Hence, Professor Edward Joseph rightfully writes in the US magazine Foreign Policy that the prime ministers of Macedonia and Greece, Zaev and Tsipras deserve to be nominated for the Nobel Peace Prize for the reached agreement. He believes that the agreement creates a model for dealing with identity clashes that lead to conflict, not only in the Balkans, but globally, as well as that it brings increased confidence in the European Union and the entire Western Balkans project. For the antagonists throughout the world stuck in identity disputes, Joseph estimates that the agreement between Macedonia and Greece, if survived by political challenges, is a model.

The prestigious Washington Post newspaper, which calls Zaev and Tsipras peacemakers, says: “In the coming period, support for peacekeepers from Macedonia and Greece is needed by the makers of international politics, because the agreement depends on its ratification in the Greek parliament and its approval of a referendum in Macedonia. If this long-awaited compromise becomes a victim of nationalism and political commodism, it would be a sad day for diplomacy, and it would be a lost chance that the two countries will soon regret.”
Zaev and Tsipras are now facing a big battle in order for their success in the world to become successful before their domestic public as well.
With a poll published in the weekly Prototype in Greece the day before the signing of the agreement, Tsipras warns that almost seven out of ten Greeks, or 68.3 percent of Greeks, oppose the agreement reached with Macedonia, 73.2% do not agree for the name of our country to contain the word Macedonia, and that 49% of those who voted for SYRIZA in the previous elections are against the agreement reached. But Tsipras had a majority in the parliament that allowed him to sign the agreement and, by next September’s elections, no further obligations to ratify the agreement would be necessary.
Among the opponents of Zaev’s agreement there is the president of the state, Gjorge Ivanov, the opposition, a large part of the Macedonian diaspora and a large number of citizens who voted for changes in the last elections, but who are frustrated by “the blackmail that Macedonia was exposed by Greece “. Unlike Tsipras, Zaev has undertaken an obligation to ratify the agreement urgently in the Parliament of the Republic of Macedonia, so that the ratification bill can be passed if it is not signed by the President, and in autumn the agreement should be accepted on a referendum, after which the Constitution should be changed with a two-thirds majority in the Assembly.

Macedonia after the ratification of the agreement in the Parliament can get a date from the EU to start the negotiations for EU membership and an invitation for NATO membership even without Ivanov’s signature. Whether the removal of these two major obstacles to NATO and EU membership will be sufficient for the approval of the domestic public, is yet to to be seen.

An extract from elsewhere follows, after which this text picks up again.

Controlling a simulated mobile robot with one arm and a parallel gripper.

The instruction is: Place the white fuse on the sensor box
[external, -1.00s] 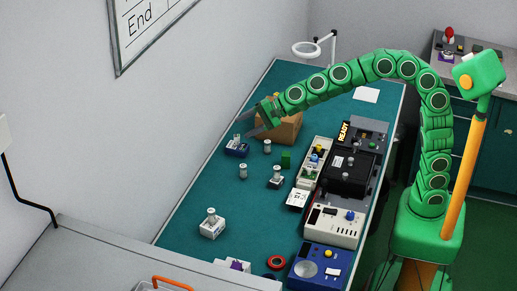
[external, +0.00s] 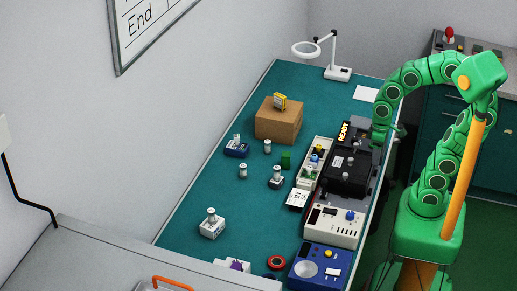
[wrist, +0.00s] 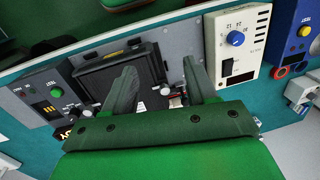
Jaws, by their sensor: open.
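My gripper (wrist: 160,66) is open, with no object visibly held between its fingers. The wrist view looks down past it at a grey panel with a black-lidded unit, where small pale cylinders (wrist: 166,90) show near the fingers. In the external view the gripper (external: 385,138) hangs at the right edge of the bench, beside that panel, its fingers partly hidden. A small blue box (external: 237,151) with pale upright parts on top stands at the bench's left side. Pale cylinders (external: 267,146) stand near it. I cannot tell which item is the white fuse or which box is the sensor box.
A magnifier lamp (external: 338,73) stands at the back. White (external: 334,225) and blue (external: 318,265) instruments line the right front. A white box (external: 212,229) stands at the left front; teal bench around it is clear.

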The key tool that the Macedonian opposition has used so far is known as the political obstruction of all the moves of the new government. It should be expected that this will continue through the use of the Foreign Policy Commission by abuse of the parliamentary procedure and with all possible types of obstruction of the work of the Assembly that we have already watched so far. On the other hand, Ivanov whose term ends in April next year, despite Russia’s support of the agreement, will work on his Russian agenda for disrupting Macedonia’s entry into NATO and the EU, even with further gross violations of the Constitution, use of the so-called “Pocket veto”, as well as the incitement of internal conflict in the country.
Hence, Zaev’s battle for “conquering the hearts and minds” of citizens to support this agreement in a referendum and to change the Constitution, will be neither easy nor certain.
Zaev and Tsipras as of today, are really getting into the process known as “managing consent” in their countries. In this process, they will have to deal with a mythological consciousness of many citizens about their glorious heritage, nationalistic attitudes and fears, the reluctance of a person to change his faulty opinion, even when faced with firm arguments for their wrongness, and with key resistance to those who ask “And what do I personally get out of it?”
Commissioner Johannes Hahn has already offered to help convince the domestic public in Macedonia about the usefulness of the agreement. The EU and NATO will also have to make their contribution with their decisions. But in the end, we will all have to learn that in small countries such as Macedonia domestic politics must be obtained with the instruments of foreign policy. And that means negotiating, bargaining, making mutual concessions and achieving painful compromises, by which the international public will be able to conclude that Macedonia has matured politically, and left the tunnel in which it was stuck for so long.